Termos de época e erros estilísticos foram mantidos.
Duas palavras
Sou considerada pelos ignorantes, claro, como leviana,
exibicionista e criatura imoralíssima.
“A Verdade Nua” permitirá excelente
ensejo àqueles que há muito desejavam atirar a primeira
pedra e não tinham a precisa coragem.
Justamente porque faço tudo o que tenho em mente,
realizo as coisas que mais desejo, colocando em prática as teorias
que julgo acertadas, é que me censuram. Tiro da vida o que ela
me pode dar de bom, de agradável e útil.
Considero a morte como o presente chegado para o natural
descanso, para o sono definitivo.
Qual o motivo que nos obriga a refrearmos os nossos desejos?
Simplesmente o olho alheio. E o que nos importa o que é alheio,
se deles não dependemos? A meu ver, os nossos ideais estão
acima de qualquer preconceito pois a mocidade é curta e a hedionda
velhice inevitável.
Por que não se simplificam as leis a fim de melhor
aproveitarmos as pequenas grandes delícias que Deus nos concede
em tão rápida passagem?
Considero o pudor a mais ignóbil das virtudes.

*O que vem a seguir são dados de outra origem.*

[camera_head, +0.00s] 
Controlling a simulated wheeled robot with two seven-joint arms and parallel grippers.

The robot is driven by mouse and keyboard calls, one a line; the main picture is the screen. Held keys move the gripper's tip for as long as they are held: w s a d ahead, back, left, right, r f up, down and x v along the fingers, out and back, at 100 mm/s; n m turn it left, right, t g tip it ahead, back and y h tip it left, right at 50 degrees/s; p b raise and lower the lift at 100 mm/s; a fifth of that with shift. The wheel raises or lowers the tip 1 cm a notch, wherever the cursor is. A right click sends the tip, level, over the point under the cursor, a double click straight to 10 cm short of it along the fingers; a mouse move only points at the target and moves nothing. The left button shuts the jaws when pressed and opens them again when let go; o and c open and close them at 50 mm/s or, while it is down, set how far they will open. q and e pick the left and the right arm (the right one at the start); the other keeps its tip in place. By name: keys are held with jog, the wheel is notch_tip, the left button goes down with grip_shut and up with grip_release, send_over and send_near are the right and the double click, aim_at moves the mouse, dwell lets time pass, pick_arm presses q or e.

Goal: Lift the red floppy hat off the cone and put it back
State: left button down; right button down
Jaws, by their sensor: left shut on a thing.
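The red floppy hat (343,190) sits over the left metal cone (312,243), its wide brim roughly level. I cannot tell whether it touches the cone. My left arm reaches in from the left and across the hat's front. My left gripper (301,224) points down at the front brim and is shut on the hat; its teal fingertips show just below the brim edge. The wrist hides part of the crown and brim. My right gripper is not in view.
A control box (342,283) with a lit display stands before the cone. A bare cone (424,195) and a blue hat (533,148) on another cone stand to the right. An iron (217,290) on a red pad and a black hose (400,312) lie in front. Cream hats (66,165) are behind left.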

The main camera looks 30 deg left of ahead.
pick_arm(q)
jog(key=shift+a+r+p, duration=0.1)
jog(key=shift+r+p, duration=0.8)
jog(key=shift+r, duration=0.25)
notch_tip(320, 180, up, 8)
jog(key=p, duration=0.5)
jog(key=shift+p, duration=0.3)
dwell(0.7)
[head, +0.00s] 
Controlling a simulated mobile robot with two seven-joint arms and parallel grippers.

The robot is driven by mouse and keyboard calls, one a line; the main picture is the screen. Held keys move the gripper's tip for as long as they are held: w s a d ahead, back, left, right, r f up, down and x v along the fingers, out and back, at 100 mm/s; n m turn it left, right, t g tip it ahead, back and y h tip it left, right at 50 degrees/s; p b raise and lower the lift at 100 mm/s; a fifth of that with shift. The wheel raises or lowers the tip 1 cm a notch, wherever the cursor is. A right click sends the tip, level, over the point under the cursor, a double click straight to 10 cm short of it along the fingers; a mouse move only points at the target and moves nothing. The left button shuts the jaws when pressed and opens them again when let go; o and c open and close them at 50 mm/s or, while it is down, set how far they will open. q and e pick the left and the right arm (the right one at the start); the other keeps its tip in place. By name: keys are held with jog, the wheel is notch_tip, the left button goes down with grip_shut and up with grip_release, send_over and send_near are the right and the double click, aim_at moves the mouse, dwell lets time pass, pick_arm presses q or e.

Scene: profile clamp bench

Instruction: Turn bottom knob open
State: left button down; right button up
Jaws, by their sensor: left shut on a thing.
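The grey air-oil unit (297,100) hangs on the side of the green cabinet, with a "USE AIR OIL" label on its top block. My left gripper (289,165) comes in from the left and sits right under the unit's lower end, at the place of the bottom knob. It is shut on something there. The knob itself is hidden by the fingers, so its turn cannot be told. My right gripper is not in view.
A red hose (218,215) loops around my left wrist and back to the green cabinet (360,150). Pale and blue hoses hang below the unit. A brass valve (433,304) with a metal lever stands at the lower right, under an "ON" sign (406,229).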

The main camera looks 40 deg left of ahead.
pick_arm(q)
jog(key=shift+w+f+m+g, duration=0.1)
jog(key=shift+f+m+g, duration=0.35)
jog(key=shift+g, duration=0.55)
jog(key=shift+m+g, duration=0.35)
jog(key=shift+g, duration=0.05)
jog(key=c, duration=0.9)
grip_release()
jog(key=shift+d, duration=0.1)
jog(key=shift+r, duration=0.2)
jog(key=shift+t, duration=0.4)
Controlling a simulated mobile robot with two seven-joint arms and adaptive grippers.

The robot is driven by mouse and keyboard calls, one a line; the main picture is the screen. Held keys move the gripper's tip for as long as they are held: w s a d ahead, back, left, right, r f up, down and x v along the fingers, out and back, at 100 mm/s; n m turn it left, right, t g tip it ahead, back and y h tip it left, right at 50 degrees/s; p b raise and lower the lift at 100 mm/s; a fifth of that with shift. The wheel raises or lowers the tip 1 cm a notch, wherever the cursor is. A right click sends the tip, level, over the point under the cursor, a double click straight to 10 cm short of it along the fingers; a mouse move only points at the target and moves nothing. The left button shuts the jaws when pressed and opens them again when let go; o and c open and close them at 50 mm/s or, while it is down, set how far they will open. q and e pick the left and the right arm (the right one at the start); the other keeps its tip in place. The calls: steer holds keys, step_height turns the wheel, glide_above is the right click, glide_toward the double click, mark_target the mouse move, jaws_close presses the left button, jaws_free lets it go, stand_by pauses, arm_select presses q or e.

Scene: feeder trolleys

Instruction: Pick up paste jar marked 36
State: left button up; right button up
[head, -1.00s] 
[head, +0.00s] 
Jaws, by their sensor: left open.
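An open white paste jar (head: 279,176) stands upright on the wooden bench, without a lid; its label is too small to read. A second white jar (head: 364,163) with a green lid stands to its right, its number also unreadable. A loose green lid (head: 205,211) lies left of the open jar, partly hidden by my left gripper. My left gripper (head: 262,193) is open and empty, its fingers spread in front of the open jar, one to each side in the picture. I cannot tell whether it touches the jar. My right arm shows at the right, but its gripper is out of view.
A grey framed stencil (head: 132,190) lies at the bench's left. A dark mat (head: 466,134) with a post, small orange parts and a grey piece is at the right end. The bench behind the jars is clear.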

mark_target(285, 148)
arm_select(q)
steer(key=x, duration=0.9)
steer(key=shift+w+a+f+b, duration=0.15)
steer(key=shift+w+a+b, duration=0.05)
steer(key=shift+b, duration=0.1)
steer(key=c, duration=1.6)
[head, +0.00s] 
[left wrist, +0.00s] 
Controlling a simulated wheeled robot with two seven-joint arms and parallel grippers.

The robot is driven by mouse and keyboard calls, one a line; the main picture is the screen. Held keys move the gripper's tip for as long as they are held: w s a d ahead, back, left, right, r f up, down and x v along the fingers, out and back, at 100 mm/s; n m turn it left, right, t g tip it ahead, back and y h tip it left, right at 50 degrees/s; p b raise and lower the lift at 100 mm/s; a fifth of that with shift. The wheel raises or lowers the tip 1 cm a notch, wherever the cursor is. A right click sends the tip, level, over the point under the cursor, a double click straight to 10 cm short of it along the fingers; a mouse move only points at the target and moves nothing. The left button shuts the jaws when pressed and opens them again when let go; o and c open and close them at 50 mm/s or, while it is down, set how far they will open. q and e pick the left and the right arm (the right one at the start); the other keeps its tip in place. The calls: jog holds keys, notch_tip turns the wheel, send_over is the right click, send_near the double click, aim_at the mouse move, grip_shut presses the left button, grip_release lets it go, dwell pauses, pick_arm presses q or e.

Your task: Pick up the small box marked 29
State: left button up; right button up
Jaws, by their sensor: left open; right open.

Claro que quando se tem a desdita de possuir um corpo inestético,
ossos salientes e banhas “ex-abundantia” o pudor é
natural. Somente com o nudismo salvaremos a humanidade das perversões
inevitabilíssimas.
Se o homem tem um desejo, desde que não seja prejudicial
a outrem, que se lhe satisfaçam esse desejo. Para a fome temos
o pão, para a sede a água, para a imoralidade, a nudez.
Não existe indecência no corpo humano. Cobrindo-o
com vestes, nós é que o tornamos cobiçado e nos excitamos
pelo pensamento desviado.
Se a um menino de pouca idade apresentarmos desnuda outra
criança, uma menina, ele não irá ver imoralidade
nisso e vai acostumar-se-á a vê-la assim.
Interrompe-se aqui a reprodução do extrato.